Jin Eui Kim’s work explores how the perception of three-dimensional ceramic forms can be manipulated by the application of tonal bands (18 different tones from light as white to dark as black) on their surfaces. Illusory spatial phenomena can appear and thus significantly influence the actual three-dimensional forms through the arrangement of the bands by using gradient in tone, width and interval between bands. The duration of the viewer’s attention, physical position and tone or colour of the background are also crucial influencing factors for the appearance of illusions. He works in-between the concepts of illusion and reality and his work attracts viewers by visual phenomena as well as physical confusions appearing on the surface of the ceramic. Restricting or removing data (information) on the surface increases the chance of the viewer’s perception shifting between illusion and reality.
German-born Elke Sada completed her Master of Arts Degree in Ceramics and Glass at the Royal College of Art in London. Sada has provided herself with a surprising — if unusual — array of tools and experience that she brings to each of her pieces. The variety of techniques she employs clearly demonstrates a superior grasp of the possible as well as a fascination with the abstract. She combines spontaneity and intuition creating powerful shapes. Although a tribute to the vessel her vital forms are truly sculptural. And she does not stop here.
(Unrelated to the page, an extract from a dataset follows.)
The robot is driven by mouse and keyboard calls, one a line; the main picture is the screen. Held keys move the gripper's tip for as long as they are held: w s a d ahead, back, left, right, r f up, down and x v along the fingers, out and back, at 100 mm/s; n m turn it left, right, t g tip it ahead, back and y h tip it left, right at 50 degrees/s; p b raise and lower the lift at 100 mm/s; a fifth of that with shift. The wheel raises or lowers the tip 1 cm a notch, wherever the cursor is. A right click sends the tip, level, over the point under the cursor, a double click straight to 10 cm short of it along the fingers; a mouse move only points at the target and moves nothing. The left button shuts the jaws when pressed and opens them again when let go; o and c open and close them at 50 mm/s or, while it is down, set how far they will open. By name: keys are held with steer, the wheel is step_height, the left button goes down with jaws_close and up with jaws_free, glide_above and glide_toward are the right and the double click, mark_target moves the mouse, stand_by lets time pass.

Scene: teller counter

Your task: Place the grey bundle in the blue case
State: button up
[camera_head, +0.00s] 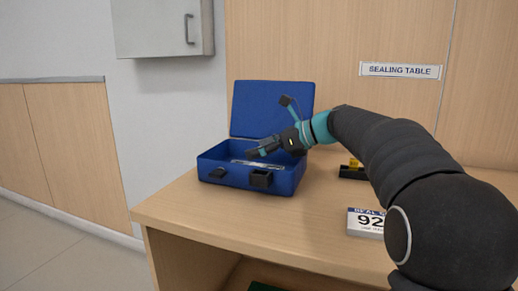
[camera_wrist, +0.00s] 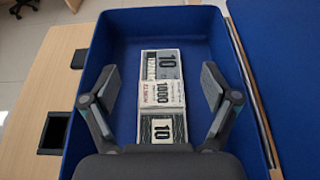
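The blue case (camera_head: 230,172) stands on the table with its lid (camera_head: 270,110) raised; its wall also shows in the wrist view (camera_wrist: 88,120). The grey bundle (camera_wrist: 161,65), printed with 10s and with a pale band marked 1000, lies flat on the case floor. Its pale edge (camera_head: 240,162) shows just inside the case in the head view. My gripper (camera_head: 269,127) is above the case opening, its fingers wide apart. In the wrist view the gripper (camera_wrist: 160,80) has one finger on each side of the bundle, with clear space between them and it.
A black tray (camera_head: 352,173) with a yellow item stands right of the case, partly behind my arm. Dark latches (camera_head: 261,178) stick out from the case front. The table's (camera_head: 215,217) front left is clear.

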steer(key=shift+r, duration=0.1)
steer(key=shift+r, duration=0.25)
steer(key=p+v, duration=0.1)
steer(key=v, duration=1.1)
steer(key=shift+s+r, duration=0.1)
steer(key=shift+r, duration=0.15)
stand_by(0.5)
She takes the form into another level by applying vivid and striking colours with rigour and vitality into three-dimensional canvas. Clear-cut geometry in form has never been her favourite. Her experimental game with colour becomes an impulsive, physical reaction. Sada is there, tangible in her work.
Her many awards, prizes, and artist residencies attest to her artistic vision. The list of major museums and collections that have acquired and exhibited her works is a veritable Who’s Who of the world’s top public and private ceramic collections. It includes among many others the Musée Ariana, Geneva, The International Design Museum, Munich, and the World Ceramic Center, Icheon, South Korea.